▶ WORK TO DO
The exercise asks for every line of the data to be reproduced exactly.
═══ COLLECTED DATA
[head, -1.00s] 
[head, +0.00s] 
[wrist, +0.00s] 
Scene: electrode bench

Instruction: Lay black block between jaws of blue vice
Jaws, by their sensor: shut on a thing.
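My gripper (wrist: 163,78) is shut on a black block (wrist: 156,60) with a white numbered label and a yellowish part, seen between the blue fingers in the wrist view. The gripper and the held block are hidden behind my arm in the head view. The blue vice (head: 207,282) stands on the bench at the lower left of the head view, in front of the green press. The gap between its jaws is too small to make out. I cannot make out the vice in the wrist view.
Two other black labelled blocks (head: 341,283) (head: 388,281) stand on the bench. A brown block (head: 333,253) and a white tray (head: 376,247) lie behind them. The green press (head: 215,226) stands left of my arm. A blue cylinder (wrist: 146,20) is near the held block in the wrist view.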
══════
▶ TASK SOLUTION
[head, -1.00s] 
[head, +0.00s] 
[wrist, +0.00s] 
Scene: electrode bench

Instruction: Lay black block between jaws of blue vice
Jaws, by their sensor: shut on a thing.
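My gripper (wrist: 163,78) is shut on a black block (wrist: 156,60) with a white numbered label and a yellowish part, seen between the blue fingers in the wrist view. The gripper and the held block are hidden behind my arm in the head view. The blue vice (head: 207,282) stands on the bench at the lower left of the head view, in front of the green press. The gap between its jaws is too small to make out. I cannot make out the vice in the wrist view.
Two other black labelled blocks (head: 341,283) (head: 388,281) stand on the bench. A brown block (head: 333,253) and a white tray (head: 376,247) lie behind them. The green press (head: 215,226) stands left of my arm. A blue cylinder (wrist: 146,20) is near the held block in the wrist view.

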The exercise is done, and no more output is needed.